In retrospect it seems we are both studying aspects of cognitive bias with regards to time: Laura is focused on biases around quantitative measurements of time whereas I'm focused on biases around qualitative measurements of time. Both are important.
Here's a bit of our dialog via email:
Question: John, I'm working on a short piece for Fast Company's website on sleep. Serious measurements find that Americans get plenty -- more than 8 hours a night, even for busy demographic groups (working parents of small kids). Yet no one seems to think that. Why is that?
My theory, which I was hoping to get a quote from you on, is that we think unpleasant things consume more time than they do, and pleasant things (read: sleep) consume less time than they do.Also, since pain is more memorable than pleasure, we remember bad nights more than good nights. What do you think? Do you have any thoughts on this you'd be willing to share for the piece?
-------------- Answer 1: (technical)
Your theory is right: we overestimate the time spent on unpleasant tasks and underestimate the time spent in pleasant activities (including sleep) thanks to cognitive bias. Our brains can be divided into two basic systems (Kahneman) - system 1 is automatic, intuitive, and "fast" meaning it operates quickly with little perceived effort. System 2 is rational, computational and effortful.
Thanks to the constant requirement for attention, focus and self control, system 2 activities like work and taking care of kids tend to drag on thanks to the constant awareness of the ticking of the clock. Conversely sleeping, reading an engaging book, or catching up with old friends are predominantly system 1 activities and often result in the perception time racing by.
Add'l thought: self reported studies of this nature include a recency effect that exaggerate these biases. However a longitudinal view of "what's actually remembered" (experiential time) will prove out that sleep and work will be quickly forgotten and only those special moments with kids, traumatic events, and amazing high points will occupy the temporal space of the rear view mirror..
(Example - do you think its true we remember bad nights more than good nights? - I would assert we remember unusually great nights or unusually terrible nights more than "decent" or "not great" nights: that "decent" vs. "not great" nights are a bit of wash - we remember the extremes)
Answer 2: (practical)
Americans are an achievement oriented society and tend to answer questions in a way that leads to positioning themselves in idealistic terms as hardworking, sacrificing, family oriented members of society.
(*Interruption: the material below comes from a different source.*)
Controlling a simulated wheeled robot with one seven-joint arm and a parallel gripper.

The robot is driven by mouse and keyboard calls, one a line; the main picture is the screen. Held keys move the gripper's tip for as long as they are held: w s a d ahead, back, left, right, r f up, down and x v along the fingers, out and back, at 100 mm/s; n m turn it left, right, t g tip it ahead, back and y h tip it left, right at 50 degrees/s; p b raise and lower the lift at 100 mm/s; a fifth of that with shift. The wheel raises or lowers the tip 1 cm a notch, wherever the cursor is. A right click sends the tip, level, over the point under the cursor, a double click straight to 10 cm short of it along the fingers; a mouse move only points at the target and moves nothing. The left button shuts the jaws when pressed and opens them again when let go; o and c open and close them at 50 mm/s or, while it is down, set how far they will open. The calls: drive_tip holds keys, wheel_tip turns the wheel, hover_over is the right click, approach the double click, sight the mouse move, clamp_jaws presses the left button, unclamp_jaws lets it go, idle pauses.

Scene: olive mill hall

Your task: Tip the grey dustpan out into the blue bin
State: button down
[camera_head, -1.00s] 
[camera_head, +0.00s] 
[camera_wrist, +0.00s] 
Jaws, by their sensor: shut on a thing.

Self reporting sloth, or even "taking good care of one's self" is somewhat anathema to the social accepted viewpoint described above. However, a more realistic question would be, "how much sleep do you thing your neighbor / co workers get? How much TV do they watch? How much time do they spend actually cleaning / taking care of the house or yard?"
There's a good body of evidence that suggests that people who confabulate to produce socially accepted answers will be reasonably realistic about estimates for "other people" very much like themselves.
My opinion is that its actually a mix of both: people do experience a dilation or contraction of time in certain types of activities, and then further bias their answers to fit the mold of social norms.